### [Stated exercise]
Scan the entries below and count the lines holding the string "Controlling". Supply only the number.

────────────────────────────────────────

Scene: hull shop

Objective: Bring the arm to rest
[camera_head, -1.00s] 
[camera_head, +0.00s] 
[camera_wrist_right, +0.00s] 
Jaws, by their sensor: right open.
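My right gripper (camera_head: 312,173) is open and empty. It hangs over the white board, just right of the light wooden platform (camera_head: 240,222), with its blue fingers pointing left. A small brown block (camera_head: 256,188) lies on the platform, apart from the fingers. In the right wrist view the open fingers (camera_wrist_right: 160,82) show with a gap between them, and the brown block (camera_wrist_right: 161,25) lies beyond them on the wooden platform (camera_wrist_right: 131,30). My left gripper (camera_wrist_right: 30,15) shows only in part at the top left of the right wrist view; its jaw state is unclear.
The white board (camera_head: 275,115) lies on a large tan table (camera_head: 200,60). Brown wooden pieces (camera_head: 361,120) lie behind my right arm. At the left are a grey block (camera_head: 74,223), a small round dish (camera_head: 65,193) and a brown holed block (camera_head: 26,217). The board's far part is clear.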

────────────────────────────────────────

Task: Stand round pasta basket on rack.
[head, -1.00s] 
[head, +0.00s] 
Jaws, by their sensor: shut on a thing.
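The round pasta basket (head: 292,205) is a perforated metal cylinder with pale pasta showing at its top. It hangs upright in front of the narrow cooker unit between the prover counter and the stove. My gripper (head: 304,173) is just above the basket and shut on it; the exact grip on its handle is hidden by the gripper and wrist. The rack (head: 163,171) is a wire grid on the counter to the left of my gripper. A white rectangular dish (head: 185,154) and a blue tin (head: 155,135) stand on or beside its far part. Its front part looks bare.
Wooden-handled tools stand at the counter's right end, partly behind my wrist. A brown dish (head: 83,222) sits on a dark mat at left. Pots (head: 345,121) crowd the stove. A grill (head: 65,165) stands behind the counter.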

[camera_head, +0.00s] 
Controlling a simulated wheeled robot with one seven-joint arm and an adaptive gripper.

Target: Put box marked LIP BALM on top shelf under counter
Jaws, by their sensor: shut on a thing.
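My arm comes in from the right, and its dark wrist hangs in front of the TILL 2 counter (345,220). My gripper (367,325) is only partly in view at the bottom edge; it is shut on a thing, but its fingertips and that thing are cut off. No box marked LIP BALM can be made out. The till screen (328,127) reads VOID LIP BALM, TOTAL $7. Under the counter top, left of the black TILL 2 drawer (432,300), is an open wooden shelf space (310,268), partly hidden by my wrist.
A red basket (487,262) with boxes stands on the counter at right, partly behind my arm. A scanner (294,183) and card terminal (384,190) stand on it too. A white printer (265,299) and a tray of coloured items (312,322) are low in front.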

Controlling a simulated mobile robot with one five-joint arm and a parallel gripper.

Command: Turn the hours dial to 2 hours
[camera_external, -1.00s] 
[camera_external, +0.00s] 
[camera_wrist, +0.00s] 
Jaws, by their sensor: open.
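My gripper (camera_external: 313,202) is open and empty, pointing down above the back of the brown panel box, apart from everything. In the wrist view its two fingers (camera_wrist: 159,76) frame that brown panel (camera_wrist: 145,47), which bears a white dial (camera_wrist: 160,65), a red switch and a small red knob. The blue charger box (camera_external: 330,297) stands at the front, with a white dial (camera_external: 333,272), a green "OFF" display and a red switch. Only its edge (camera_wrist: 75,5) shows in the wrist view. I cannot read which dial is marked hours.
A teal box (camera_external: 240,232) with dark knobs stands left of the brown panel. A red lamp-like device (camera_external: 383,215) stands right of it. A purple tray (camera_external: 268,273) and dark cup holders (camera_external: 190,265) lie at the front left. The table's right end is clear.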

────────────────────────────────────────

### [Task output]
2